The end of WW2 did not mean peace for the Dushka. Quite the contrary: hardly any of post-WW2 local conflicts was fought without her participation. At first, she was mostly defending the Communist cause, starting with Korea, where it was used by both North Koreans and ‘people’s volunteers’ from China. Then it was Vietnam, when Dushkas, both Soviet and Chinese, were employed by NVA and Vietcong to counter the ubiquitous Hueys – with deadly effectiveness despite the accuracy issue. During the Six-Day War and the Yom Kippur War, Dushkas were employed by all Arab states against Israel. Czech quadruple Dushkas fired at the Cuban-emigrant piloted black B-26s supporting the Bay of Pigs invasion in April, 1961. Once again, they were employed by Cuban ‘workers and students’ against USMC CH-46s landing on Grenada, during Operation Urgent Fury in 1983.
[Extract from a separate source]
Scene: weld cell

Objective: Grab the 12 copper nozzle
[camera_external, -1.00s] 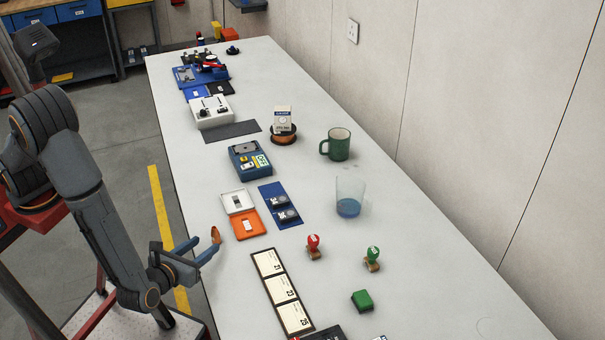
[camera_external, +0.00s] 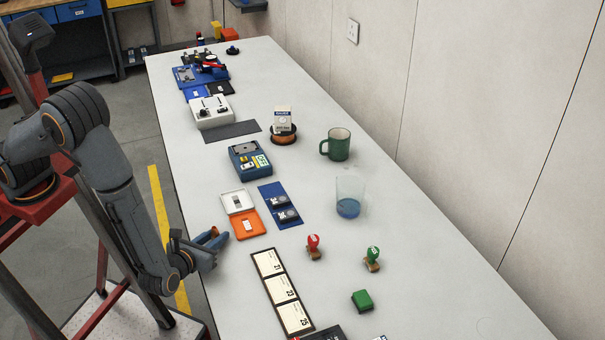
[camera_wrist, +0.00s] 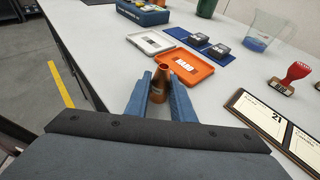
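The copper nozzle (camera_wrist: 158,91) is a small copper-brown tapered piece near the table's front edge, just in front of the orange tray. In the external view my gripper (camera_external: 213,238) is at the table edge, with its blue fingers on either side of the nozzle. The nozzle is mostly hidden there. In the wrist view the two fingers of my gripper (camera_wrist: 160,92) lie close against both sides of the nozzle, with little or no gap. It still appears at table level. I cannot read any number on it.
The orange tray (camera_external: 249,234) and a white tray (camera_external: 228,202) lie just beyond. A blue mat (camera_external: 272,191) with dark parts is to their right. A card frame (camera_external: 272,281), a red stamp (camera_external: 313,244) and a clear cup (camera_external: 350,195) stand farther right.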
Sometimes the Dushkas fought on both sides of the front. The first such encounter was of course in 1968, when the Chinese clashed with the Soviets in a territorial dispute, but the first internationally covered one was in 1971. Then, in an Indo-Pakistani war that brought about separation of Eastern Pakistan, now known as Bangladesh, the Indian Soviet-built T-54s with DShKMs fought Pakistani Chinese-built Type 59 tanks with their Type 54 ChiCom-manufactured Dushkas. Another such encounter was in Afghanistan: the Soviet Army still had Dushkas on their older tanks sent south of Amu-Daria, while mujahedeen’s used their Charlie Wilson-supplied Israeli-captured ones, soon reinforced with Pakistani-manufactured Type 54 HMGs. With time, and after Iran started to export their Dushkas, she became a truly international weapon, finally becoming a “Usual Suspect” throughout the world, like Kalashnikov, ‘Hip’ helicopter or T-55 tank. Every imaginable (and several not so much) political or military force in the world used the Dushka, all over the globe – in Africa, Asia, even Western Europe (when PIRA fired a Libyan-supplied Dushka on the British post in Ulster), also by terrorists and ordinary bandits, like in Somalia, Sudan or Liberia, where the basic mobile firepower source became a ‘technical truck,’ modern equivalent of the Soviet revolution ‘tachanka’ (a horse-drawn galloping carriage typically with a Maxim machine gun). The recent Dushka’s heyday was the Libyan Rebellion when people overturned the Kaddafi regime.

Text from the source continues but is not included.